--- Information supplied ---
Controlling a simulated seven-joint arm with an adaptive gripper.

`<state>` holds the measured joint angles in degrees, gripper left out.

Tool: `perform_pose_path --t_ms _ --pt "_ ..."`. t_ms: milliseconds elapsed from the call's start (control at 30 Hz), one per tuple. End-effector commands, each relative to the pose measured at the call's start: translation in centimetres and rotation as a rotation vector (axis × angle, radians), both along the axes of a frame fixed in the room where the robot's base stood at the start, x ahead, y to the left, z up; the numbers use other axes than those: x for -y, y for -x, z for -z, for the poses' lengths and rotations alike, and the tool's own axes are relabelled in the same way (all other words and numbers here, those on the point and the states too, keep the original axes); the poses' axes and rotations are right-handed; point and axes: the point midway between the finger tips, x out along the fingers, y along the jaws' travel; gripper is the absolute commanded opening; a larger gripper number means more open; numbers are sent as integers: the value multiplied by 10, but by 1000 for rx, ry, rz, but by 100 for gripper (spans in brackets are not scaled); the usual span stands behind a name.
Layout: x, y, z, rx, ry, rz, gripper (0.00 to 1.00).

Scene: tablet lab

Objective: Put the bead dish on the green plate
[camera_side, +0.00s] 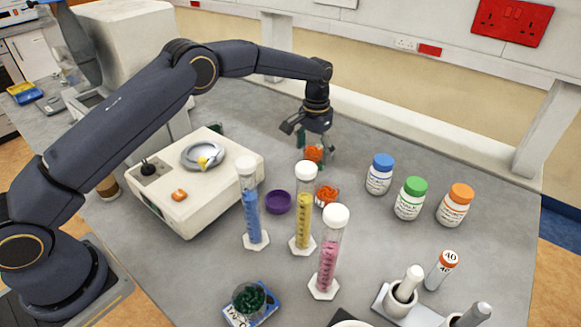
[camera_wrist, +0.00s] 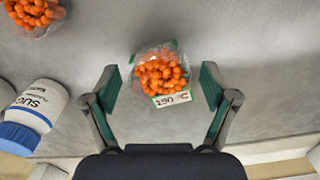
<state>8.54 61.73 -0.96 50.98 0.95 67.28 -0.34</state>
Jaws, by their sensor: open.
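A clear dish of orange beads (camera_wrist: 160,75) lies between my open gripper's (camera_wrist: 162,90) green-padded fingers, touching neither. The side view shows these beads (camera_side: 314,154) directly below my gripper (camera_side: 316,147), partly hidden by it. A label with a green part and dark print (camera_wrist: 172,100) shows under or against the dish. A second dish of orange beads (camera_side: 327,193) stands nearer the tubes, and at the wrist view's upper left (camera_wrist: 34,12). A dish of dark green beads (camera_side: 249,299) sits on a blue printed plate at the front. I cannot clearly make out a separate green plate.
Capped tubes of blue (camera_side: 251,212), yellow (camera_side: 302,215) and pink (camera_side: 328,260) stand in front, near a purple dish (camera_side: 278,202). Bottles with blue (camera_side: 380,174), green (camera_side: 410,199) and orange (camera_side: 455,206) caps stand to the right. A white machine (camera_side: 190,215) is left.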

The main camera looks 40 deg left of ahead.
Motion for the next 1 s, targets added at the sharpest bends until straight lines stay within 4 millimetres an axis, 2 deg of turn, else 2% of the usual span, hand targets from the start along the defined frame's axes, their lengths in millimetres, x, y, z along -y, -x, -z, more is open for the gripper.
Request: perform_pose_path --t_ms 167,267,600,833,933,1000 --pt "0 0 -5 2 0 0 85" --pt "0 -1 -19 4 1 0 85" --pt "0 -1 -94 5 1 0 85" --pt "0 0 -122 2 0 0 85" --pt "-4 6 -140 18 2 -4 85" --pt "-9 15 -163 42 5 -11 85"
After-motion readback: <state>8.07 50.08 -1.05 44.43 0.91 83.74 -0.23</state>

--- Written instruction ---
Quote, without any change, each line from the one that contains "The main camera looks 40 deg left of ahead." through the end of the material.

--- Answer for the task ---
The main camera looks 40 deg left of ahead.
Motion for the next 1 s, targets added at the sharpest bends until straight lines stay within 4 millimetres an axis, 2 deg of turn, else 2% of the usual span, hand targets from the start along the defined frame's axes, their lengths in millimetres, x, y, z along -y, -x, -z, more is open for the gripper.
Request: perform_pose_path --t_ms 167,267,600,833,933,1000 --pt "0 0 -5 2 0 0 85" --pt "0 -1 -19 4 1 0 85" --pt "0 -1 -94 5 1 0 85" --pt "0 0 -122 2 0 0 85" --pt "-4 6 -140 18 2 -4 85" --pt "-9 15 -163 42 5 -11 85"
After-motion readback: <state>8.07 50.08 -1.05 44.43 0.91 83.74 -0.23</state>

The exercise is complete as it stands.